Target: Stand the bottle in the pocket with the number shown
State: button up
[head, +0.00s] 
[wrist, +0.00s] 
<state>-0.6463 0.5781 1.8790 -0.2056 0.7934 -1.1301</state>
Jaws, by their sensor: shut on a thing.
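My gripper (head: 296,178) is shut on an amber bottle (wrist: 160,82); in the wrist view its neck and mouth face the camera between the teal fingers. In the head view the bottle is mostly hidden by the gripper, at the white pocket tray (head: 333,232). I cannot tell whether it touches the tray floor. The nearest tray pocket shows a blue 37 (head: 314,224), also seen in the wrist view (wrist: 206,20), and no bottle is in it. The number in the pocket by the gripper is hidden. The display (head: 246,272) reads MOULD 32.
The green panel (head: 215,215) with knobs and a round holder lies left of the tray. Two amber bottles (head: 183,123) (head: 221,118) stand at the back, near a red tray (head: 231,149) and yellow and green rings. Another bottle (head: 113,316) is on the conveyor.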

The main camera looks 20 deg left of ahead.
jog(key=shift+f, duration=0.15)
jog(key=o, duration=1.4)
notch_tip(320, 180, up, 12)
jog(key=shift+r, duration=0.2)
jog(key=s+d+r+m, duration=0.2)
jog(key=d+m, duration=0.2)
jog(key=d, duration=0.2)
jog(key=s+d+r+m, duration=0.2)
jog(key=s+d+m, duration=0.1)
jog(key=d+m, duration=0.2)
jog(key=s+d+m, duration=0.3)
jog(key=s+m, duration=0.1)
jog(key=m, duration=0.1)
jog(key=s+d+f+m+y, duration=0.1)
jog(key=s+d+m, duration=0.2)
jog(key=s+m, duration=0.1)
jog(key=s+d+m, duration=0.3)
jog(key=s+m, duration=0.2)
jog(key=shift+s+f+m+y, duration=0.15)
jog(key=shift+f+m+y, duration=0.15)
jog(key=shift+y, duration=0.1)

==

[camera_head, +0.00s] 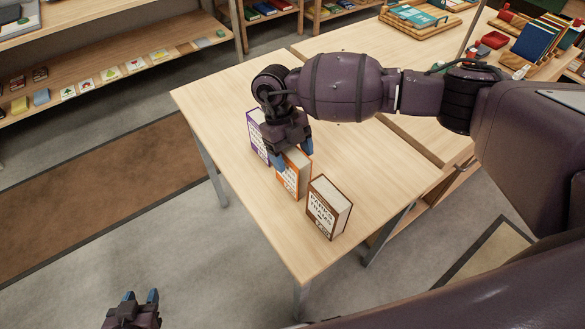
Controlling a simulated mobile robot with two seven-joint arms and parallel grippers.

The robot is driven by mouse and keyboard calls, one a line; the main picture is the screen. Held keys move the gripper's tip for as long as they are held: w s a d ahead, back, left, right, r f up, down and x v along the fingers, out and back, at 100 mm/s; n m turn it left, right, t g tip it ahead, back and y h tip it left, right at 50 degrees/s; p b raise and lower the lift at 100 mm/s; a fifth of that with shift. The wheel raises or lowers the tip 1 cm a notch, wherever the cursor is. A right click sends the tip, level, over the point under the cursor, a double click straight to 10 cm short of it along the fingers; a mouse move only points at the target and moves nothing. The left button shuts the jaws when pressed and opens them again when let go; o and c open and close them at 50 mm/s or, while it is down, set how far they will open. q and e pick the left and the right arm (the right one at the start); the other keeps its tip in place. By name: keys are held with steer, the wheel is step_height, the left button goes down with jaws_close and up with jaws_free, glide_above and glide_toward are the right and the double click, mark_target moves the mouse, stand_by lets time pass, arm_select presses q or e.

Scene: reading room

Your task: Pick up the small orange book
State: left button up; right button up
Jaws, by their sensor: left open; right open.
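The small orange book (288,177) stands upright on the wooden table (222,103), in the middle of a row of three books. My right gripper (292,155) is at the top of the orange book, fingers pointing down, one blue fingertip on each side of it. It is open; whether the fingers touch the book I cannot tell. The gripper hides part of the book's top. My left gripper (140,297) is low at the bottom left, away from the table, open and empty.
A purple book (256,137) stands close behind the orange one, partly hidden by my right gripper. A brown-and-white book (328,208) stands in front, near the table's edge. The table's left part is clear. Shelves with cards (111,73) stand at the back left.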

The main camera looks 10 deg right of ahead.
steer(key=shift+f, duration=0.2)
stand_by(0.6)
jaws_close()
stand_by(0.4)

_What you need to do_. Reproduce, exactly as written, the stretch of lines whose first line is the one with "State: button up" and whose last line is the one with "<state>-0.6463 0.5781 1.8790".

_Answer to the problem_.
State: button up
[head, +0.00s] 
[wrist, +0.00s] 
<state>-0.6463 0.5781 1.8790 -0.2056 0.7934 -1.1301</state>

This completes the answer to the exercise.